NEW ORLEANS - For hours before a parade of glittering floats rolls down stately St. Charles Avenue, Carnival watchers are hard at work. Ice chests filled with food and drink soon give way to fired-up grills in the Mardi Gras equivalent to the world's biggest tailgate party.
While boozing it up and flashing flesh get the headlines, the food cooked up or hauled to the parade routes is as much a part of Fat Tuesday as begging for beads and toasting the make-believe royalty with a cold one.
As the Carnival season wraps up with four days of almost nonstop parades, for residents - many of whom will give up their favorites for Lent - it's a great reason to take their food to the streets where the fun is measured in the consumption of everything from gumbo to hot dogs to fried chicken, topped off with king cake and washed down with beer.
The Associated Press
In this 2011 file photo, revelers throw beads from the balcony of the Royal Sonestra Hotel on Bourbon Street in New Orleans as part of the Mardi Gras celebration.

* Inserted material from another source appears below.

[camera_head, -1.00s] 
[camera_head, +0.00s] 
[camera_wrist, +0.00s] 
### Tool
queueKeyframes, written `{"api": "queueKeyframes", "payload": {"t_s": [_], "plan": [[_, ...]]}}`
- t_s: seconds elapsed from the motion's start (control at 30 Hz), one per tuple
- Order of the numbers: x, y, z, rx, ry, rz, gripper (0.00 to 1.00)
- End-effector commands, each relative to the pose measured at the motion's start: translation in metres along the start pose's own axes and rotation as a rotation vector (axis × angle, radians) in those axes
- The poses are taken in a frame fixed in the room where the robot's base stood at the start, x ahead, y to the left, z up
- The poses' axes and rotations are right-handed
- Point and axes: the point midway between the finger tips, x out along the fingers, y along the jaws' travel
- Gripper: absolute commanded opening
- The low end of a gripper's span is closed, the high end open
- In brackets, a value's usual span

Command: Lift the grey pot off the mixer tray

"Well, maybe a bloody mary for breakfast, but that or beer for sure," said Barbara Spangenberg, a New Orleans native whose family has been staking out a spot along the parade route for generations.
"It's like a military operation - getting your spot, getting your food and ice chests there, making sure you have chairs and ladders," she said. "And a lot of food, because people eat all day long."
The streets are closed to traffic before the parades, but building crowds make driving all but impossible long before that.
For Mardi Gras, the last day of Carnival, many begin arriving at the parade route just after midnight when the streetcars are shut down. By dawn, the wide median where the streetcars usually roll has become a village of tents, canopies and tarps to shelter chairs, cots, ice chests, tables and grills as celebrants settle in for a long day.
Soon the tantalizing scents of grilled meat, simmering gumbo and spicy jambalaya drift up and down the street. People drink beer from cans and fancy beverages from Mardi Gras cups - the large plastic glasses that are prize catches from floats.
King cakes with purple, green and gold icing sweat in their plastic wrappers, while kids lick sticky fingers before asking for another slice.
"I start off with a batch of sausages," said Dewayne Swanson, 46, who has been cooking at Mardi Gras for more than 20 years. "I do crawfish sausage, deer sausage and boudin. Once they start sizzling I have complete strangers coming up asking for some."
By the time Swanson's guests finish up the spicy sausages and he switches to pork chops and chicken on the grill, and gets the red beans and jambalaya on to heat, Zulu, one of the two major parades on Tuesday is rolling by.
"I hand them up some food, and they hand me down some coconuts," Swanson said with a laugh, referring to the decorated coconuts that are prized throws from Zulu.
Joann Lammons, a New Orleans native, and her husband Richard now travel in from Houston for Mardi Gras, packing their car with the huge quantities of food they count on to feed the people who stop by the place they set up for parades.
"We start cooking and freezing it well in advance," Joann Lammons said. "We have food for the parades from Saturday on."
The Lammons will be offering friends and family that stop by their parade spot chicken and andouille gumbo, red beans and rice, jambalaya, pulled pork sandwiches, and a couple of specialties from Texas - chili and tortilla soup.
"I tell people in Houston who don't really get what it's all about that it's just like a huge tailgate party," Lammons said.
"People show up and have a drink with you, or something to eat. You might not have seen them since last Mardi Gras, but you know you'll always see them then."
By the time Joe Scheuermann and his family show up at the Mardi Gras spot they've staked out for close to 50 years, they will have fed over 200 people at the Endymion and Thoth parades on the weekend before Fat Tuesday.
"We start cooking about 7:30 Friday morning and finish about 10:30 that night," said Scheuermann, who chose his house for its proximity to the weekend parades. "And on top of that everyone brings food. Then people just come and go all day during the parades."
Mardi Gras day seems almost quiet after the big weekend.
"My son gets to the route about 3 a.m. We get there later with the ice chests and food," he said. "We end up cooking from Friday through Tuesday, but it's worth it. I believe if you grow up in New Orleans you should enjoy it."